>>>

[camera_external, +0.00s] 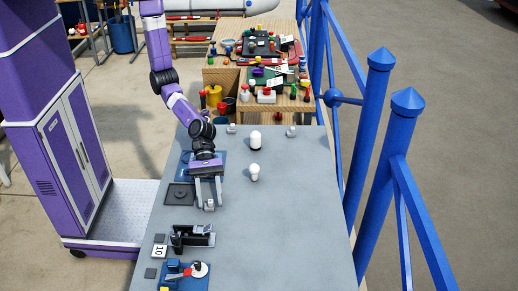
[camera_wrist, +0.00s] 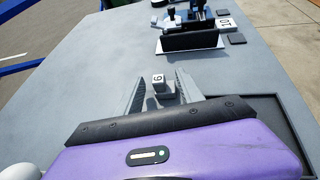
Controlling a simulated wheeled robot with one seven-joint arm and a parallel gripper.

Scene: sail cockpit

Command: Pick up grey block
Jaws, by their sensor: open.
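A small grey block (camera_external: 209,204) stands on the grey table top. In the wrist view the grey block (camera_wrist: 164,90) shows a pale face with a dark digit, 6 or 9. My gripper (camera_external: 209,200) points down at the table with its two long fingers apart, one on each side of the block. In the wrist view my gripper (camera_wrist: 160,86) is open around the block, with a gap visible at the sides. I cannot tell how far the fingertips are above the table.
A white bulb-shaped piece (camera_external: 254,172) and a white cylinder (camera_external: 255,140) stand to the right. Small grey pieces (camera_external: 231,128) (camera_external: 291,131) stand at the far edge. A black device (camera_external: 192,237) is nearer the camera, beside a block marked 10 (camera_external: 159,251). Blue railings (camera_external: 374,130) border the table's right side.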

<<<

The exercise -
Leave out the pictures. Transcribe only the lines above, from the first through the one that contains "Command: Pick up grey block".

Exercise response -
[camera_external, +0.00s] 
[camera_wrist, +0.00s] 
Controlling a simulated wheeled robot with one seven-joint arm and a parallel gripper.

Scene: sail cockpit

Command: Pick up grey block

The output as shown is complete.